[EXERCISE DIRECTIONS]
Exactly reproduce the lines from the top of the entries below through the line containing "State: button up", with both ends included.

[RECORD SET]
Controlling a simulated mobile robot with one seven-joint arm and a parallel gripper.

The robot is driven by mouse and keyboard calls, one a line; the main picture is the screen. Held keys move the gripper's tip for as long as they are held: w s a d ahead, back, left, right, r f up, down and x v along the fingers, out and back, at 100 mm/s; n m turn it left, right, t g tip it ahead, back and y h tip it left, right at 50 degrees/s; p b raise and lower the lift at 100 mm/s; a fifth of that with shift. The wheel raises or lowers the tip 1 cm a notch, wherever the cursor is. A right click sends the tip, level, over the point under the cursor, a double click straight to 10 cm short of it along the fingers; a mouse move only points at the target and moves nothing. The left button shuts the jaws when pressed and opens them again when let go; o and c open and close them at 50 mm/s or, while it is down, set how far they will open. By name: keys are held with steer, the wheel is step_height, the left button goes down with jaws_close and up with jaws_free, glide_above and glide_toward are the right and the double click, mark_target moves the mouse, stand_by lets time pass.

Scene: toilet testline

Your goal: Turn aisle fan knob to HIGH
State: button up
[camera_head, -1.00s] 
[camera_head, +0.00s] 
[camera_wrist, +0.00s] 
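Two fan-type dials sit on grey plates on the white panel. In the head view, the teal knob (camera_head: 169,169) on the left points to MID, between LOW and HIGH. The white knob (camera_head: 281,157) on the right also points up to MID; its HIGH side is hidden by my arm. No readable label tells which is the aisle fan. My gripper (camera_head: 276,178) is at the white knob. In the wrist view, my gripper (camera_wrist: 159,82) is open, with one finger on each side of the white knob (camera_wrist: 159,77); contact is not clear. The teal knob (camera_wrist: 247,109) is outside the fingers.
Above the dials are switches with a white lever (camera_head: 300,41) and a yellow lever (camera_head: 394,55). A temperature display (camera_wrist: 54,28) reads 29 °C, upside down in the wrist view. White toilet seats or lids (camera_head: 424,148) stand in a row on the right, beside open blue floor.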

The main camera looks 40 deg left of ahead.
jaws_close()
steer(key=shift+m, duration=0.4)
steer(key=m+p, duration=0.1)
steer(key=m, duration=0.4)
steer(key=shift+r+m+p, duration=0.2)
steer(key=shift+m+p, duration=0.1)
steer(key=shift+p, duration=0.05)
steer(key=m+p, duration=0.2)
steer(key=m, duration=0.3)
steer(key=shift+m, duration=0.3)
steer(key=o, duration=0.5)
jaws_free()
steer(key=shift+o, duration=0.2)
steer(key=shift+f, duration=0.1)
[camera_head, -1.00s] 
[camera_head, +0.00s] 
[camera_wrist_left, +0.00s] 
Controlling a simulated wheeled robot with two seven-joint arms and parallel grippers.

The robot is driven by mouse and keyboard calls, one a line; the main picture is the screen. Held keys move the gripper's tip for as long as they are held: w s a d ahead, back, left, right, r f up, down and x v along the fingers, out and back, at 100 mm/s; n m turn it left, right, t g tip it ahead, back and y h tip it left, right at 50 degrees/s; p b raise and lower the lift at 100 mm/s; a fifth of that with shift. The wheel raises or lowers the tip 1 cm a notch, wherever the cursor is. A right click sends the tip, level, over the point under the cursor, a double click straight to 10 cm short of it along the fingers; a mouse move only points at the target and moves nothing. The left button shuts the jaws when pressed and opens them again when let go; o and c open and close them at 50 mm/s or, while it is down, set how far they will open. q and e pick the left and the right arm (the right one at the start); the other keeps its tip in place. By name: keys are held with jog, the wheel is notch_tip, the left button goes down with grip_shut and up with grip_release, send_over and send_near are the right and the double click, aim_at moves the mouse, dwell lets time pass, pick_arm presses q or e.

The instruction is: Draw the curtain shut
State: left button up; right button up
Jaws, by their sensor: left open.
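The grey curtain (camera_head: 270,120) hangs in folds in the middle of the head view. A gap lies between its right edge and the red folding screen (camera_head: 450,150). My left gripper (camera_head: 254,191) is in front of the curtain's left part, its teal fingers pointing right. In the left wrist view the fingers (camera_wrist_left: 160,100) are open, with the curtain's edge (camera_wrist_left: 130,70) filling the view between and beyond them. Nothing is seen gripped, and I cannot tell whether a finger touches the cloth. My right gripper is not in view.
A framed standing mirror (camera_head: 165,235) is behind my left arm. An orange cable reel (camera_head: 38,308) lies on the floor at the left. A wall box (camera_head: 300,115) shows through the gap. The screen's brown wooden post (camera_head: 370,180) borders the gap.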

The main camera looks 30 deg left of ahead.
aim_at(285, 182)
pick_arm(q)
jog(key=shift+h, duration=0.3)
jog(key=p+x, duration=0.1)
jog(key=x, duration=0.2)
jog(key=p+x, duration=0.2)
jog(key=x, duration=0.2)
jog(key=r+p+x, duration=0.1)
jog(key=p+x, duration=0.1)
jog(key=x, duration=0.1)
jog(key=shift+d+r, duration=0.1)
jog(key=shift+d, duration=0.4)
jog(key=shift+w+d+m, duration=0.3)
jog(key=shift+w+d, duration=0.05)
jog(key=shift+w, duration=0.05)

[FINISHED ANSWER]
Controlling a simulated mobile robot with one seven-joint arm and a parallel gripper.

The robot is driven by mouse and keyboard calls, one a line; the main picture is the screen. Held keys move the gripper's tip for as long as they are held: w s a d ahead, back, left, right, r f up, down and x v along the fingers, out and back, at 100 mm/s; n m turn it left, right, t g tip it ahead, back and y h tip it left, right at 50 degrees/s; p b raise and lower the lift at 100 mm/s; a fifth of that with shift. The wheel raises or lowers the tip 1 cm a notch, wherever the cursor is. A right click sends the tip, level, over the point under the cursor, a double click straight to 10 cm short of it along the fingers; a mouse move only points at the target and moves nothing. The left button shuts the jaws when pressed and opens them again when let go; o and c open and close them at 50 mm/s or, while it is down, set how far they will open. By name: keys are held with steer, the wheel is step_height, the left button goes down with jaws_close and up with jaws_free, glide_above and glide_toward are the right and the double click, mark_target moves the mouse, stand_by lets time pass.

Scene: toilet testline

Your goal: Turn aisle fan knob to HIGH
State: button up

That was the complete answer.